Dans les médias, le politique est réduit à son « jeu ». On reproche au monde politique de ne pas s’occuper des préoccupations des gens ; ce n’est pas vrai. Qu’il les traite bien ou mal, en fonction de la perception de chacun, c’est une autre question, mais il les traite. Les médias ne montrent malheureusement que la théâtralisation (les luttes pour le pouvoir, les affrontements de position), la mise en stratégie (comment se positionnent les uns et les autres, plutôt que pourquoi), ou encore le management fonctionnel,gestionnaire, déconnecté de toute finalité ou de volonté « positive » de prise en mains du présent ou/et de construction de l’avenir. Tout se passe aussi, sous l’œil des médias, comme si la politique était un aspect de la vie sociale parmi d’autres, à côté du culturel, de l’économique, du sportif, du judiciaire, du scientifique etc. Alors que la chose politique, c’est ce qui se trouve à l’intersection de l’ensemble et est en charge du vivre-ensemble et des choix que suppose celui-ci ; à ce titre, c’est l’instance qui opère les arbitrages entre toutes les composantes et les acteurs de celles-ci.

Or, le débat politique est peu ou prou médiatisé dans la seule perspective de la conquête du pouvoir, via les petits jeux du positionnement entre partis, de la communication et de l’échéance électorale toujours à venir. Le milieu politique lui-même tend à se laisser enfermer dans cette logique, dépensant une partie importante de son énergie à couvrir des enjeux de stratégie, sur base de la demande des médias ou des attentes de ceux-ci. En revanche, il est assez peu question, dans la médiatisation, de l’action gouvernementale (moins encore parlementaire) proprement dit. Les réalisations sont beaucoup moins traitées qu’une controverse entre partis, par exemple, dont on oublie d’ailleurs assez vite la substance même, pour ne retenir que l’écume de l’affrontement (entre majorité et opposition, ou au sein même de la majorité). L’action gouvernementale sur le fond, en dehors de réponses ponctuelles à l’une ou l’autre urgence, correspond, il est vrai, à un autre temps, à un autre tempo de la vie politique. Qu’épouse bien moins facilement le temps médiatique de l’éphémère, de l’instantanéité, du direct… On évoquera volontiers ce que le politique fait mal ou ne fait pas assez en désignant nommément le ou les responsables à l’opprobre public (parfois ou souvent de façon légitime). Mais un accord gouvernemental portant sur une réalisation effective, quelle que soit la matière, retiendra moins l’attention (et la paternité en sera rarement mentionnée précisément), sous prétexte que le sujet ne serait pas assez passionnant, qu’il serait trop « technique » ou qu’il risquerait d’ennuyer le public.
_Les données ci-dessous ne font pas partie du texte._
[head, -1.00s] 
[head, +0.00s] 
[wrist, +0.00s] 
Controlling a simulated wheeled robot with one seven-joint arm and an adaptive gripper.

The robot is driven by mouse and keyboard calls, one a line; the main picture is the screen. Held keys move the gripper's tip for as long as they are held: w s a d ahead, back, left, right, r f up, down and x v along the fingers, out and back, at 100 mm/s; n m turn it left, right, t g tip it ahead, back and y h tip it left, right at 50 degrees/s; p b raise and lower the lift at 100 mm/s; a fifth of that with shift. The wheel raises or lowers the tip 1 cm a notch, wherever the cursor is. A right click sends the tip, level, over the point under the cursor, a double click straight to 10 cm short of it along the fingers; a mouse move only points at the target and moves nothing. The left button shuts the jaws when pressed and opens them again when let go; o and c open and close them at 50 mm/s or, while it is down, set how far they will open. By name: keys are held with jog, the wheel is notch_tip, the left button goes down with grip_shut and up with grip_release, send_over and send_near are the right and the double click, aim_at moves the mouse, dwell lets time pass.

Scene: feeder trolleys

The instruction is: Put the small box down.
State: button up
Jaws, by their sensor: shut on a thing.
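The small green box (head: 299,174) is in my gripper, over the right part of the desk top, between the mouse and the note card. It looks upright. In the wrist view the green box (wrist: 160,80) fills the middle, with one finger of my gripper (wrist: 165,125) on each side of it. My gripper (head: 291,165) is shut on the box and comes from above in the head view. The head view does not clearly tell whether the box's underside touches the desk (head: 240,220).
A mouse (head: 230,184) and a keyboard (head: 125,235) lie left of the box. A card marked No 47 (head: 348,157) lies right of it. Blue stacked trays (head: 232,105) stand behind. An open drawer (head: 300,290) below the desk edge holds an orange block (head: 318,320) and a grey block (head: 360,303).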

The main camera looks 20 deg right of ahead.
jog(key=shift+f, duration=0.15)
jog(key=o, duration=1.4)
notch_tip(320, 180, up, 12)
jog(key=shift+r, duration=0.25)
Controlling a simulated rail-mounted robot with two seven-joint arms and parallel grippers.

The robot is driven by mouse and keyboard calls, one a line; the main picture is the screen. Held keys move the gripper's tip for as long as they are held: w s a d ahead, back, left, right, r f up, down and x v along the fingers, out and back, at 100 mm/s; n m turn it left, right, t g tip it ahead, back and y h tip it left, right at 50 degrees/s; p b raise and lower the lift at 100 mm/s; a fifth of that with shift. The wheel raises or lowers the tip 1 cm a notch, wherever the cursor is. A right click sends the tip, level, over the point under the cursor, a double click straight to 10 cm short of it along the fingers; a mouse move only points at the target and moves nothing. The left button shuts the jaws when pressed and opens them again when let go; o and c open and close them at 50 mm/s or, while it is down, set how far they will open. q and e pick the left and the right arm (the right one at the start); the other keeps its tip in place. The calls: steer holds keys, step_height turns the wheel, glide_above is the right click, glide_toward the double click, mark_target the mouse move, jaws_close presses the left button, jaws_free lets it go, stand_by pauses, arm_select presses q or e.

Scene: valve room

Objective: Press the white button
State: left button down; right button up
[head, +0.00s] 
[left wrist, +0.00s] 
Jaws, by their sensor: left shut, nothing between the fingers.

On retrouve ici l’idée centrale de la nécessité de « capter », de « capturer » l’audience (que l’on vend aux annonceurs). Ceci explique que, dans la logique de marketing qui dicte tout désormais, les contenus mêmes de l’information se doivent d’être « captivants ». Et ils le deviennent par le choix de certains types de sujets (et l’abandon systématique d’autres), par les cadrages, par le traitement…Média hégémonique dans le paysage de l’information, la télévision, parce qu’elle est un outil de « monstration », de « show », plus que de réflexion, a fortement contribué, de ce point de vue, a la transformation de l’information en un produit « attractif ». Elle a considérablement œuvré à l’ouverture de l’âge du « spectacle » total. « Spectacle » veut d’ailleurs dire « vision », ici, sur écran (télé). Et le propos central du spectacle, c’est le divertissement, l’amusement. Cela ne veut pas dire que l’information à la télévision est un amusement, mais bien que la télévision fait du divertissement le mode de présentation naturel de toute expérience ou occurrence sociale.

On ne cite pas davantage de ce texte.